The role of infrared radiation pressure in shaping dusty winds in AGN

TL;DR

This paper develops a semi-analytical model to explore how infrared radiation pressure can drive dusty winds in active galactic nuclei, revealing complex wind structures influenced by radiation and gravity.

Contribution

It introduces a new semi-analytical model that simulates radiatively accelerated dusty winds in AGN, incorporating dust re-radiation and dynamics.

Findings

Dusty winds form a disk and hyperboloid polar outflow.

Wind morphology depends on Eddington ratio and dust column density.

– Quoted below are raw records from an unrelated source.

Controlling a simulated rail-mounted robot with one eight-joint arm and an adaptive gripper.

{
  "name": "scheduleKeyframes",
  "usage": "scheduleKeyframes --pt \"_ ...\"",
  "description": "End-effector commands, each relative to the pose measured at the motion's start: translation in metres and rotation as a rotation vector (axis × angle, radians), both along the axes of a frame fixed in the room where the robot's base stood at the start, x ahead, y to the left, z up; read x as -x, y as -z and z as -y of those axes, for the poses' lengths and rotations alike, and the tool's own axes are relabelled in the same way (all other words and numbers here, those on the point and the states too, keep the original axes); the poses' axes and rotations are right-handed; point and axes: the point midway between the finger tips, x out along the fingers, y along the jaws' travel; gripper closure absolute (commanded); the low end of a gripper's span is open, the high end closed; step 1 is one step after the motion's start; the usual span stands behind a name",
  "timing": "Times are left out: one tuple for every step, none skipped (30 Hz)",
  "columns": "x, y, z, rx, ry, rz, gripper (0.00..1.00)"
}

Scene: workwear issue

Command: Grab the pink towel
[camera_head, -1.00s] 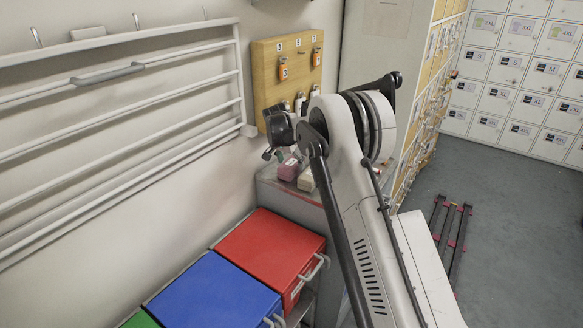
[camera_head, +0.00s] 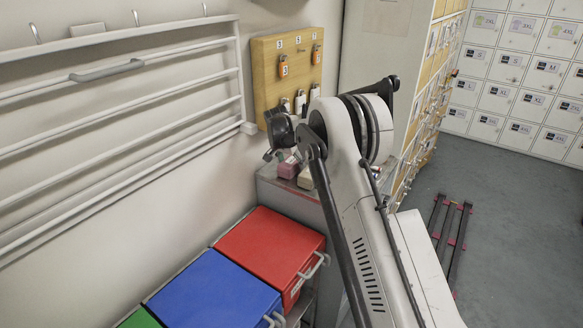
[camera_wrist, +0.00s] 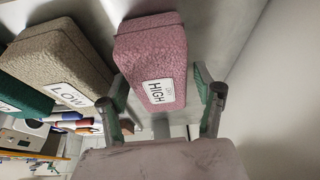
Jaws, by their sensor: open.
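The pink towel (camera_wrist: 150,48) is a folded block with a white label reading HIGH. It lies on a grey surface in the wrist view, and its near end is between the tips of my gripper (camera_wrist: 163,100). My gripper is open, with one finger on each side of the towel; the right finger shows a gap to it, and contact on the left side cannot be told. In the head view the pink towel (camera_head: 287,169) sits on the grey cabinet top, just below my gripper (camera_head: 271,155), partly hidden by it.
A beige towel (camera_wrist: 58,62) labelled LOW lies close left of the pink one, with a green towel (camera_wrist: 22,100) beyond it. A wall (camera_wrist: 275,80) is on the right. Red (camera_head: 268,245) and blue (camera_head: 210,295) bins stand below the cabinet. A key board (camera_head: 285,70) hangs behind.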

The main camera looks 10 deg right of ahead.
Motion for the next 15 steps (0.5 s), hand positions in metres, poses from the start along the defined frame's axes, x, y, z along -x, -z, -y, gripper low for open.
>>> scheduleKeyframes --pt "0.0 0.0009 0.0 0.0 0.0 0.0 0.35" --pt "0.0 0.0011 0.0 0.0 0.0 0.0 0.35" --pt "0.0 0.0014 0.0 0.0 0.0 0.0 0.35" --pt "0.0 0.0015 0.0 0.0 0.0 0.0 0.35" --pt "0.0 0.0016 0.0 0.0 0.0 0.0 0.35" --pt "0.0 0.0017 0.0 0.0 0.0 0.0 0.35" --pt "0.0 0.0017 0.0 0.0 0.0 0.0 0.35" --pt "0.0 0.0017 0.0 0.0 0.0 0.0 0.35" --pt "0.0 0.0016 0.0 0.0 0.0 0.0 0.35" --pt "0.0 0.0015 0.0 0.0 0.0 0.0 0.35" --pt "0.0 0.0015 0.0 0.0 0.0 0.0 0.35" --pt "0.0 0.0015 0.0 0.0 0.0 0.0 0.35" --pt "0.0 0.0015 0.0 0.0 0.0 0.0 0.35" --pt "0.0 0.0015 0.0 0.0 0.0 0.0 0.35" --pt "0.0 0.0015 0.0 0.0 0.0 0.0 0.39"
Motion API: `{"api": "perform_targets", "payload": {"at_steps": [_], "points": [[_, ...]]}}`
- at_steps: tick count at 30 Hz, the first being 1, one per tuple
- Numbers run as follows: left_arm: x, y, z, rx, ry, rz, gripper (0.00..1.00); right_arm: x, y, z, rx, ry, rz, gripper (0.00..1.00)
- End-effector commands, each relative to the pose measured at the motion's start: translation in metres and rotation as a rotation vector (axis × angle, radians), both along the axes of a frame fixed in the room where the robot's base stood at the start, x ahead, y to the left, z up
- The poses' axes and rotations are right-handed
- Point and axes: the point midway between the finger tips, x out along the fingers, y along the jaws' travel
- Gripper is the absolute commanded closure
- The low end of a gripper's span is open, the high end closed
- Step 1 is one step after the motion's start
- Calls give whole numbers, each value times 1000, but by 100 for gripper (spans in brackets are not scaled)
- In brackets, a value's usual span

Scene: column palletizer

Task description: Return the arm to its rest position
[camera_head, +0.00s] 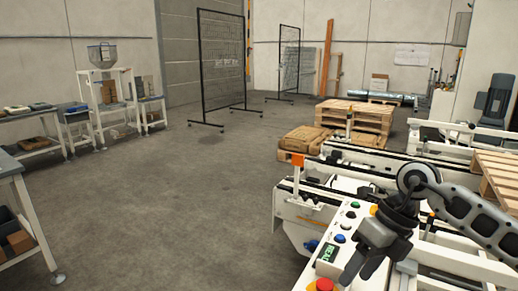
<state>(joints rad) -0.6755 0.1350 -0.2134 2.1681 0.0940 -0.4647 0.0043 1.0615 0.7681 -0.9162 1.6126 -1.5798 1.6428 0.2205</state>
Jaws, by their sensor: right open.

Model aligns with high-resolution infrared observations of Seyfert AGN.

Abstract

The detection of dusty winds dominating the infrared emission of AGN on parsec scales has revealed the limitations of traditional radiative transfer models based on a toroidal distribution of dusty gas. A new, more complex, dynamical structure is emerging and the physical origin of such dusty winds has to be critically assessed. We present a semi-analytical model to test the hypothesis of radiatively accelerated dusty winds launched by the AGN and by the heated dust itself. The model consists of an AGN and an infrared radiating dusty disk, the latter being the primary mass reservoir for the outflow. We calculate the trajectories of dusty gas clumps in this environment, accounting for both gravity and the AGN radiation as well as the re-radiation by the hot dusty gas clouds themselves. We find that the morphology consists of a disk of material that orbits with sub-Keplerian velocities and a hyperboloid polar wind launched at the inner edge of the dusty disk. This is consistent with high-angular resolution infrared and sub-mm observations of some local Seyfert AGN. The strength of the wind and its orientation depend on the Eddington ratio and the column density of the dusty clumps, which is in agreement with proposed radiation regulated obscuration models developed for the X-ray obscuring material around AGN.